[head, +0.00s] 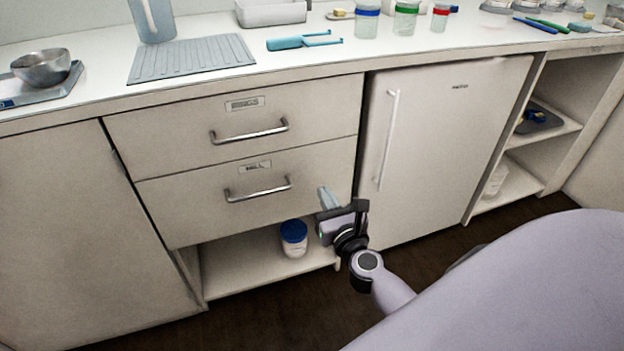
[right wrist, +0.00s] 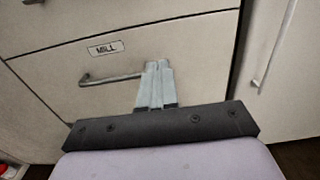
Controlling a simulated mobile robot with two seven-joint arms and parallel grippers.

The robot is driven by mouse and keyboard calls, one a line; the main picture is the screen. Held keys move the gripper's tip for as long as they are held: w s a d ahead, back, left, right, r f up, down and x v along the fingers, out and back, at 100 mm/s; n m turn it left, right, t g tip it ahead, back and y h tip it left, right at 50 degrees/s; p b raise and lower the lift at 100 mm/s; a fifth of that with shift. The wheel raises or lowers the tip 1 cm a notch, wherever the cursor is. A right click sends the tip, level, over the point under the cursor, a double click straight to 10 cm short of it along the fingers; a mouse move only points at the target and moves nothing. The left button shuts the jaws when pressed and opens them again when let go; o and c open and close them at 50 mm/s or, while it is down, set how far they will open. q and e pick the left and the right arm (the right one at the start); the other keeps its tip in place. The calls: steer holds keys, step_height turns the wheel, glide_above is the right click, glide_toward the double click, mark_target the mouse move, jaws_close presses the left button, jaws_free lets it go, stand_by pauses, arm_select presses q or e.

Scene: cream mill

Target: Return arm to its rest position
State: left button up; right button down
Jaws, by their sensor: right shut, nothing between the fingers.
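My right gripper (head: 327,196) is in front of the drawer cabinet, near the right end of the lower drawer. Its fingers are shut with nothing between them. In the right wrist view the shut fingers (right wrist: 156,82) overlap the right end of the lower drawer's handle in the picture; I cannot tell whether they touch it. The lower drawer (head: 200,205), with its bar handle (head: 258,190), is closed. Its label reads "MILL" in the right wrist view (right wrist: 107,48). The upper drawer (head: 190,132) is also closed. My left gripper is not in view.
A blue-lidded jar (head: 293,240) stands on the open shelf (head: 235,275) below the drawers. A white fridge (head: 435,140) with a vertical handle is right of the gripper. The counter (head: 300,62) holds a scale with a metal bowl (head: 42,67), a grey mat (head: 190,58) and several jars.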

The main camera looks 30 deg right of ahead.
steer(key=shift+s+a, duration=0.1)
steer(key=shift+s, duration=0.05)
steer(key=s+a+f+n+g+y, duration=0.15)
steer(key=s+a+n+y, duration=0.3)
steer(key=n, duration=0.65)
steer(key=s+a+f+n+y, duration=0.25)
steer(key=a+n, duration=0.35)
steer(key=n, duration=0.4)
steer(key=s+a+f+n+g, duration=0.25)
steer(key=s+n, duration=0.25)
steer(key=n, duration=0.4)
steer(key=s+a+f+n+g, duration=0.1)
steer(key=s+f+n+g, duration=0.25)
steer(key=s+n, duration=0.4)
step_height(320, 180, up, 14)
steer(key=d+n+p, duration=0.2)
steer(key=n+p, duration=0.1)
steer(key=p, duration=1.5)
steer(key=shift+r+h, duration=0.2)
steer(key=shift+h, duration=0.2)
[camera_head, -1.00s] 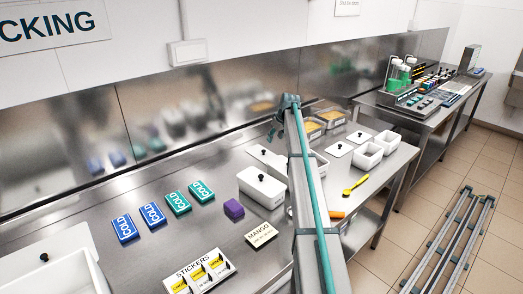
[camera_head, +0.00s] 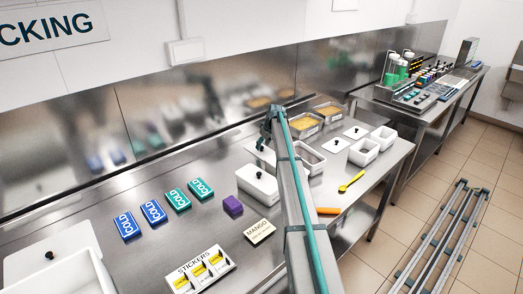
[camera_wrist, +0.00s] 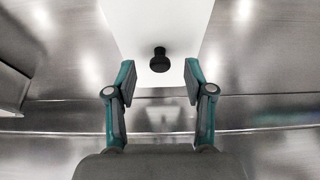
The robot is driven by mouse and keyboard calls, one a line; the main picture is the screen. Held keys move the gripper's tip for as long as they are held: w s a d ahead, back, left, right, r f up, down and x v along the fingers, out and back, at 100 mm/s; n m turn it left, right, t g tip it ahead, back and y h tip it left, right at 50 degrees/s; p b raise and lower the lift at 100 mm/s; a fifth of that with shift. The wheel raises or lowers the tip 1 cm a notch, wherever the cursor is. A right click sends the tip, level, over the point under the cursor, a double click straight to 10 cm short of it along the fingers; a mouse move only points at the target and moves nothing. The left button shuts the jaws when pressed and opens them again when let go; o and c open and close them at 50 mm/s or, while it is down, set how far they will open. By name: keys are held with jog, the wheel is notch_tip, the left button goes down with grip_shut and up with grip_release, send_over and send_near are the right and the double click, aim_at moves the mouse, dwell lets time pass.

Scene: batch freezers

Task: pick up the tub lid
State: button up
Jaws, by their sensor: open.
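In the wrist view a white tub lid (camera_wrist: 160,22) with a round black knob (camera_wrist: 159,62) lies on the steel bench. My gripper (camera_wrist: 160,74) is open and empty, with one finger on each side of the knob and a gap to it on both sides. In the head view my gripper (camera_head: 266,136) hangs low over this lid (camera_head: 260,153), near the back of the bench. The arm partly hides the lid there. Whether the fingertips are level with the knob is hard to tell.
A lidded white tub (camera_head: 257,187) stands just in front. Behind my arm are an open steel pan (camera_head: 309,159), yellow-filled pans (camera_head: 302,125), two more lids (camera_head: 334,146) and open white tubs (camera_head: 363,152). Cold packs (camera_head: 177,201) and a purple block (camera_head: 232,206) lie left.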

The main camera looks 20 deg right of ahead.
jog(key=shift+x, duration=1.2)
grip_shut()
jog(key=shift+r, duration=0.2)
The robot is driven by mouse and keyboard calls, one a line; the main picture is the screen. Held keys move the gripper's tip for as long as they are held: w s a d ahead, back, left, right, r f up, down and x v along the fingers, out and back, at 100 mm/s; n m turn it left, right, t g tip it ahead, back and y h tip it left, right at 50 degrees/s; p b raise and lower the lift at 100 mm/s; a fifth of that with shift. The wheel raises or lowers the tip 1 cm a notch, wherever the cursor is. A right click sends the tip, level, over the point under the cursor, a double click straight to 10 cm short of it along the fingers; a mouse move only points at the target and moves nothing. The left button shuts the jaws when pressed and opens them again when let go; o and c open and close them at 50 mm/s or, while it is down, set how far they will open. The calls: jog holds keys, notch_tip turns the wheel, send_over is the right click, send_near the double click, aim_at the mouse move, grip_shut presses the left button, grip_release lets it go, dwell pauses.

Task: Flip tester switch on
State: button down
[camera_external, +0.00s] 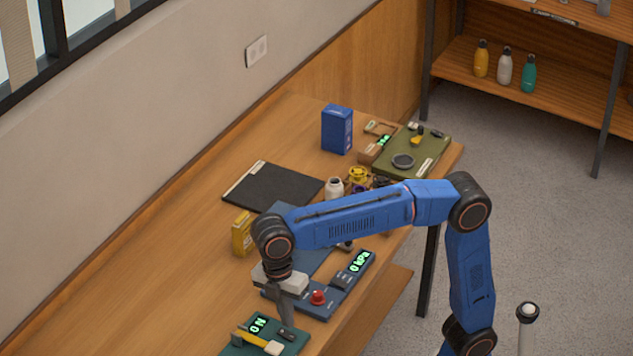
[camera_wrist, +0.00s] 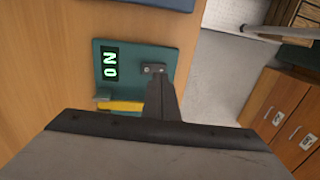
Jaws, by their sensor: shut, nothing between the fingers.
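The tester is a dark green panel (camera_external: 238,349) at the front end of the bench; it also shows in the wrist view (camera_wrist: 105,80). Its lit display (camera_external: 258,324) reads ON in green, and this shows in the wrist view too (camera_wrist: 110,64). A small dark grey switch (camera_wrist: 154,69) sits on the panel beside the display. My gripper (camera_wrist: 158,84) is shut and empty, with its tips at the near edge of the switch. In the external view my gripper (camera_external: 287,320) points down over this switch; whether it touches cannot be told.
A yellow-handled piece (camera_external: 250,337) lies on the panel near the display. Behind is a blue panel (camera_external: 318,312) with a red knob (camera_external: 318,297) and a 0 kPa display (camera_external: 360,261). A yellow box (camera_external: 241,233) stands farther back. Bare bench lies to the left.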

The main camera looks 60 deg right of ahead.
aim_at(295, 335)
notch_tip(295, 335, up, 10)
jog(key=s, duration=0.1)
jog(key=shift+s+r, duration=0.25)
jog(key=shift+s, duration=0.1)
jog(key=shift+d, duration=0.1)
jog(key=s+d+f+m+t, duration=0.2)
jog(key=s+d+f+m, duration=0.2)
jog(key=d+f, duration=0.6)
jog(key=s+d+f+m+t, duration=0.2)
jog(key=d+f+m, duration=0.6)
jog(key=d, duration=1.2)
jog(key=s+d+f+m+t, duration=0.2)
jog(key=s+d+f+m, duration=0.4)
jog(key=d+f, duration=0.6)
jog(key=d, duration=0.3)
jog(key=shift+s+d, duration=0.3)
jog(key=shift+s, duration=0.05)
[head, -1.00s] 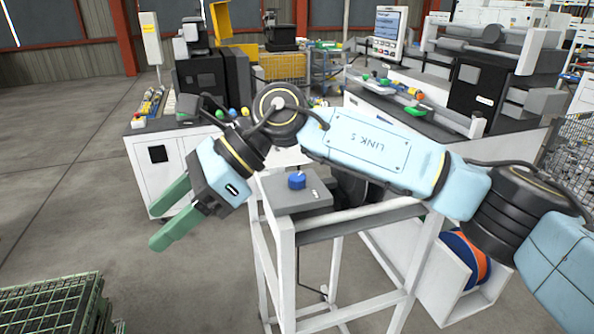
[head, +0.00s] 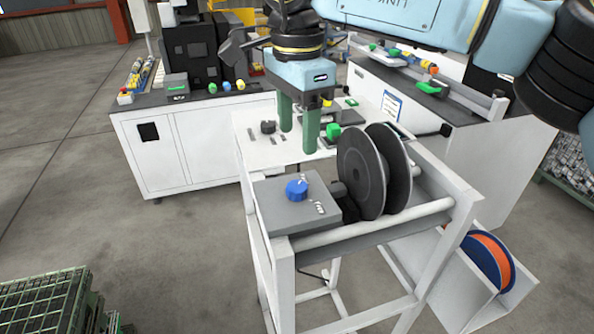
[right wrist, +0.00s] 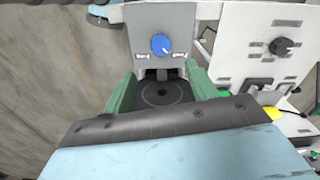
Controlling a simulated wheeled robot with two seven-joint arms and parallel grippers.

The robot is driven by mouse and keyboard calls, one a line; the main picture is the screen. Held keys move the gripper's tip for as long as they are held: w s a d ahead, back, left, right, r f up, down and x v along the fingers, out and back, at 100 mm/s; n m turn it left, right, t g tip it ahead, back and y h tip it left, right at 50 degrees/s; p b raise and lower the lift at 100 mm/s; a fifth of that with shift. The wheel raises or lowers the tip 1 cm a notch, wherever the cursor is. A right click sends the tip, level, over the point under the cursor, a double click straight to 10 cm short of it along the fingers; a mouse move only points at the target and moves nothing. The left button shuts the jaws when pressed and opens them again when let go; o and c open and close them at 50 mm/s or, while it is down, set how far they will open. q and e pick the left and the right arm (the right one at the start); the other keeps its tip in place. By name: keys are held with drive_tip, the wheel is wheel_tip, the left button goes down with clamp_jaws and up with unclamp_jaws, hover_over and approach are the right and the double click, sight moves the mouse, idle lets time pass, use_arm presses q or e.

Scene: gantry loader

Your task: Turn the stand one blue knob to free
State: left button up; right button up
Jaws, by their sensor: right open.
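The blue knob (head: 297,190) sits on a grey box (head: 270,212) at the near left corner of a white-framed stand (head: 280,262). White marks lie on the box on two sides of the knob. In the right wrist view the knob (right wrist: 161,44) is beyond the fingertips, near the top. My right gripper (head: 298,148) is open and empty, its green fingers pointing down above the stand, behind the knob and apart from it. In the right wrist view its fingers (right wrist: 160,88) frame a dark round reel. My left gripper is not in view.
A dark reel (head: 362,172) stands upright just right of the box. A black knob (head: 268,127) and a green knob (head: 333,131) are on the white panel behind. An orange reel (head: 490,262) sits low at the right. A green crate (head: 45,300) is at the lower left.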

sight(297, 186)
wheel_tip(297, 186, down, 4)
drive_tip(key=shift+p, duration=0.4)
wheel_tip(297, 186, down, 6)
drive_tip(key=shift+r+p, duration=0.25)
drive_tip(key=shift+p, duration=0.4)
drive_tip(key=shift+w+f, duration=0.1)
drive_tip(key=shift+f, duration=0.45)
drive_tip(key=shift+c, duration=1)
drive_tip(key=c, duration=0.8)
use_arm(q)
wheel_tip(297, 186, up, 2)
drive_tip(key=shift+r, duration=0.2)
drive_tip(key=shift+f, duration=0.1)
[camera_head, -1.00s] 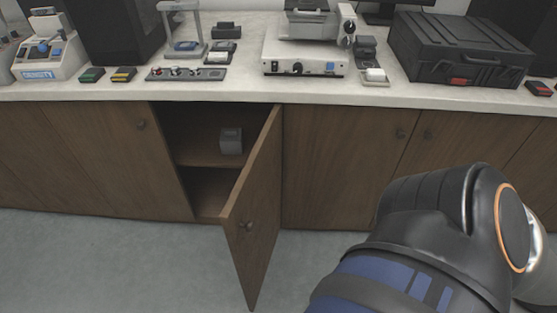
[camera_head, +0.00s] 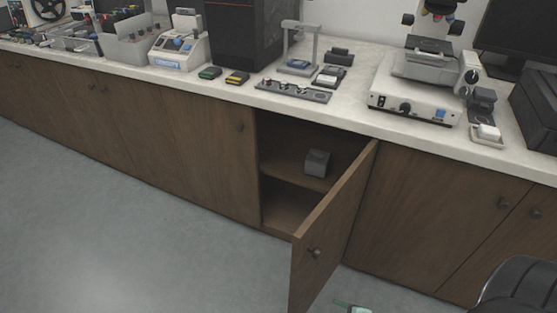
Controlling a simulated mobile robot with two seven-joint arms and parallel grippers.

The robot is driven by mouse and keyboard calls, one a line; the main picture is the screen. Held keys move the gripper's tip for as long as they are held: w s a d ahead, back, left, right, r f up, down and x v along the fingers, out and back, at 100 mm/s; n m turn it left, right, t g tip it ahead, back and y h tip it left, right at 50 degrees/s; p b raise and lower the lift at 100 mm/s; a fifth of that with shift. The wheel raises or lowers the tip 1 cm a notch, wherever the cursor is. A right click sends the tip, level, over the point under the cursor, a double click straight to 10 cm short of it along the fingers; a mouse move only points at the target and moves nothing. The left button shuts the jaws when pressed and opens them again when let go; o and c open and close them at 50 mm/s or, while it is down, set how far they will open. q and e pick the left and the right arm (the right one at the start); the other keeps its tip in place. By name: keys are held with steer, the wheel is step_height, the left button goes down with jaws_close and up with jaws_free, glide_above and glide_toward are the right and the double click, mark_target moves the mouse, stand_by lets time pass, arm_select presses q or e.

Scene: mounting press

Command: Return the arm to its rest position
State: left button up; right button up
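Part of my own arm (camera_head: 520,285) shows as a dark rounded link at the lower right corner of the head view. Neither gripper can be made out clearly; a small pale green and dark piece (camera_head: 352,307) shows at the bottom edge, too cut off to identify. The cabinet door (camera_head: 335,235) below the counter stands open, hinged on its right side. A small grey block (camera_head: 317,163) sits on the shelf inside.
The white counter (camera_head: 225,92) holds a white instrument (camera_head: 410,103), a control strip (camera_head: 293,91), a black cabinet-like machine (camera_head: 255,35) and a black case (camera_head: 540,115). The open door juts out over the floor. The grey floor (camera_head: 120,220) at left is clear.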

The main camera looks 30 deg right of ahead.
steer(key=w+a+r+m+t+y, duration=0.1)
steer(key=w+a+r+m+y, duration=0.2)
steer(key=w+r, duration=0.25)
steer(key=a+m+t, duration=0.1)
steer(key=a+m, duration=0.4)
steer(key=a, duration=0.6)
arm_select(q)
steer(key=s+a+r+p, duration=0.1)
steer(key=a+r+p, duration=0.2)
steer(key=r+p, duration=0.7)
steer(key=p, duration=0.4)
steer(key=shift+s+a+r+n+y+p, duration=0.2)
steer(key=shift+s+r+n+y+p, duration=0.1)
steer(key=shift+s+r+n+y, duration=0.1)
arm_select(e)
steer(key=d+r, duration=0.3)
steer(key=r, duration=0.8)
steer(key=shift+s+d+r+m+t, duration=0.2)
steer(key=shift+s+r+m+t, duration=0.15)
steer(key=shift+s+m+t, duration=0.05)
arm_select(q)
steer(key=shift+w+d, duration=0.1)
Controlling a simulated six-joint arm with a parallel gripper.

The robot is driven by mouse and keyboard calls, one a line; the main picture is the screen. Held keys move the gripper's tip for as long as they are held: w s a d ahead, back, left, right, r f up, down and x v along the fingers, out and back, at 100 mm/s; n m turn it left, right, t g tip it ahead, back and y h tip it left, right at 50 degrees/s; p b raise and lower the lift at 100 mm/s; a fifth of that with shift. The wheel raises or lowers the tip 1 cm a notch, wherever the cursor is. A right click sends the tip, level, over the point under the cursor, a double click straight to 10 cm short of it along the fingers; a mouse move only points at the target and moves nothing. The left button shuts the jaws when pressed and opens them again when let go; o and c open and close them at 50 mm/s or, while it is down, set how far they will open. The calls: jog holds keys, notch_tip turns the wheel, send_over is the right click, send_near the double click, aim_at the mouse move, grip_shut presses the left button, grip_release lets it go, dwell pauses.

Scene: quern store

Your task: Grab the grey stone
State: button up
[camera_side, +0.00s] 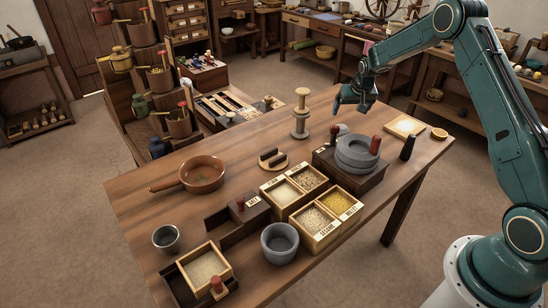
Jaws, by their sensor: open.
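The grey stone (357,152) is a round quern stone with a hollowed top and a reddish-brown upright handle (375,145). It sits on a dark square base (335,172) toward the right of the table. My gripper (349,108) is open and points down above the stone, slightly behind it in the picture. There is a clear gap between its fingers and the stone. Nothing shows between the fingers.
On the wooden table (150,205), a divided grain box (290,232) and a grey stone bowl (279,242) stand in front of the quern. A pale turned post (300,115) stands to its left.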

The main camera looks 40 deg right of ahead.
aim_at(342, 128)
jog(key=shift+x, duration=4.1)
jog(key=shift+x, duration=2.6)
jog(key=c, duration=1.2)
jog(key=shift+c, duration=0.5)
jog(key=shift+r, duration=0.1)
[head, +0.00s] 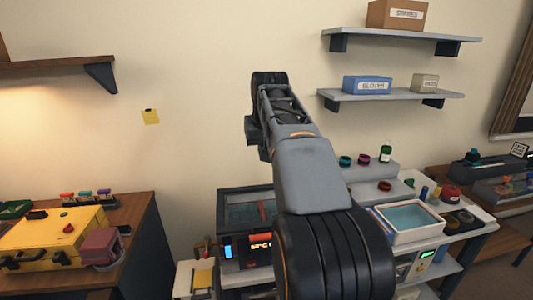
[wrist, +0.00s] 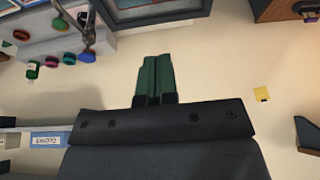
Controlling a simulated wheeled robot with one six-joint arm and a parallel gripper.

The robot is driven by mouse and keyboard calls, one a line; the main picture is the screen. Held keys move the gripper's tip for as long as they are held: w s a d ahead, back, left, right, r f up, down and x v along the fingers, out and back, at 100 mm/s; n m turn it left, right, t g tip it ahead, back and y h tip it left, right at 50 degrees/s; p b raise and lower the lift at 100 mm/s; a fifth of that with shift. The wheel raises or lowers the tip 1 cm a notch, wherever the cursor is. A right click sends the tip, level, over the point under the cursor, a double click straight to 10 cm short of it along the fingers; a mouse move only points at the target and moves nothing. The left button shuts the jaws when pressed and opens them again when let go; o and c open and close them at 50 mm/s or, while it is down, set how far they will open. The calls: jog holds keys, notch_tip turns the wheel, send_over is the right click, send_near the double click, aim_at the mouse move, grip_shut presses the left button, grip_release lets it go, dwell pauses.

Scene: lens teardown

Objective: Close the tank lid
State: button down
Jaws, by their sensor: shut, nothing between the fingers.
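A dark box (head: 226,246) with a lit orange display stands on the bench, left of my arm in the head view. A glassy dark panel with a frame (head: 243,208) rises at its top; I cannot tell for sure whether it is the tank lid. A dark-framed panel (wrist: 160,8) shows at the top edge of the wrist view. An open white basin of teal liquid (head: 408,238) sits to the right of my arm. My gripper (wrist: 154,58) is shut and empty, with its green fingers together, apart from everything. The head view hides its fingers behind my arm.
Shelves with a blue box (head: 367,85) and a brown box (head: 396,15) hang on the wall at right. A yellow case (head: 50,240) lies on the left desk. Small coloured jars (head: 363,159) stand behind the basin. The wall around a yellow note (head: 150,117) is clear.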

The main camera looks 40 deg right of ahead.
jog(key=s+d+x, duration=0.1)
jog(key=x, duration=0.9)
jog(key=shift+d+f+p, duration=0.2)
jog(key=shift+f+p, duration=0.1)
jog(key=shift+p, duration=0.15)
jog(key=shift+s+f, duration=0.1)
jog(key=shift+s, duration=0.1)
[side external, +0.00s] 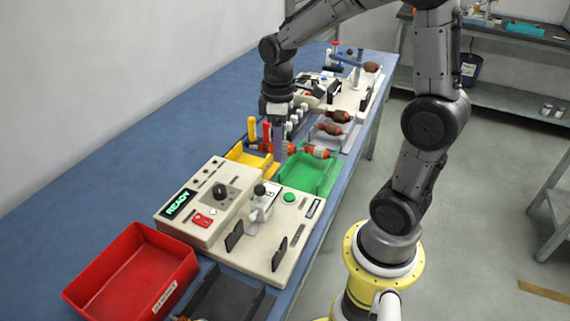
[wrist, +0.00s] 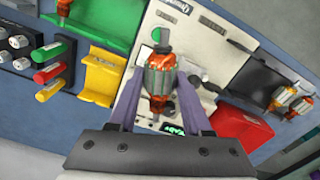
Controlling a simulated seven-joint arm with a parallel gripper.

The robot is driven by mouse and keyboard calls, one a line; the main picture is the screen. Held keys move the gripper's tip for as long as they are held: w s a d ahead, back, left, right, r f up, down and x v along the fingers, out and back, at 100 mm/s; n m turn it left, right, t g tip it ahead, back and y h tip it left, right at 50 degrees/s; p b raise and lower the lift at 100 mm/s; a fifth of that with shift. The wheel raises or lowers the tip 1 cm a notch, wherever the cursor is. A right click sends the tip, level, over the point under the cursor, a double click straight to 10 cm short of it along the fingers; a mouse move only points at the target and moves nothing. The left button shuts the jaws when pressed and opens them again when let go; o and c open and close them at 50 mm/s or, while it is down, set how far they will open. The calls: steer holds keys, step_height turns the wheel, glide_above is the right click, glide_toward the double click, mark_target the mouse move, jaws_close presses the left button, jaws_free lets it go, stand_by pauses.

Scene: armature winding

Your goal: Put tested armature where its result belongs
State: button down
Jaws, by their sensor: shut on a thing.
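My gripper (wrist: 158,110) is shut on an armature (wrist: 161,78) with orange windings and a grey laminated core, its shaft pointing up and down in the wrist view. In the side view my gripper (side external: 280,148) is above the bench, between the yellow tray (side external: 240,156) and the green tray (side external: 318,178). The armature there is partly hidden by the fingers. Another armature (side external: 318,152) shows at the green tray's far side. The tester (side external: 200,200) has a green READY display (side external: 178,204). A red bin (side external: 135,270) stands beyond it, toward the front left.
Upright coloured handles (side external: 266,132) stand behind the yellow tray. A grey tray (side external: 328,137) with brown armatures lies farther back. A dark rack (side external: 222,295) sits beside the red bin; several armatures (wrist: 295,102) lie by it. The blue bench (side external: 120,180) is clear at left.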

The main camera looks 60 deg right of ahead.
☆ ☆ ☆ ☆
Exercise aim =>
Skip the pictures. Restate exactly the lines from the start of the entries through the line containing "State: left button up; right button down", both ends included.

Answer for the task =>
[head, +0.00s] 
[right wrist, +0.00s] 
Controlling a simulated mobile robot with two seven-joint arms and parallel grippers.

The robot is driven by mouse and keyboard calls, one a line; the main picture is the screen. Held keys move the gripper's tip for as long as they are held: w s a d ahead, back, left, right, r f up, down and x v along the fingers, out and back, at 100 mm/s; n m turn it left, right, t g tip it ahead, back and y h tip it left, right at 50 degrees/s; p b raise and lower the lift at 100 mm/s; a fifth of that with shift. The wheel raises or lowers the tip 1 cm a notch, wherever the cursor is. A right click sends the tip, level, over the point under the cursor, a double click straight to 10 cm short of it along the fingers; a mouse move only points at the target and moves nothing. The left button shuts the jaws when pressed and opens them again when let go; o and c open and close them at 50 mm/s or, while it is down, set how far they will open. q and e pick the left and the right arm (the right one at the start); the other keeps its tip in place. The calls: steer holds keys, step_height turns the wheel, glide_above is the right click, glide_toward the double click, mark_target the mouse move, jaws_close presses the left button, jaws_free lets it go, stand_by pauses, arm_select presses q or e.

Scene: cream mill

Target: Return arm to its rest position
State: left button up; right button down

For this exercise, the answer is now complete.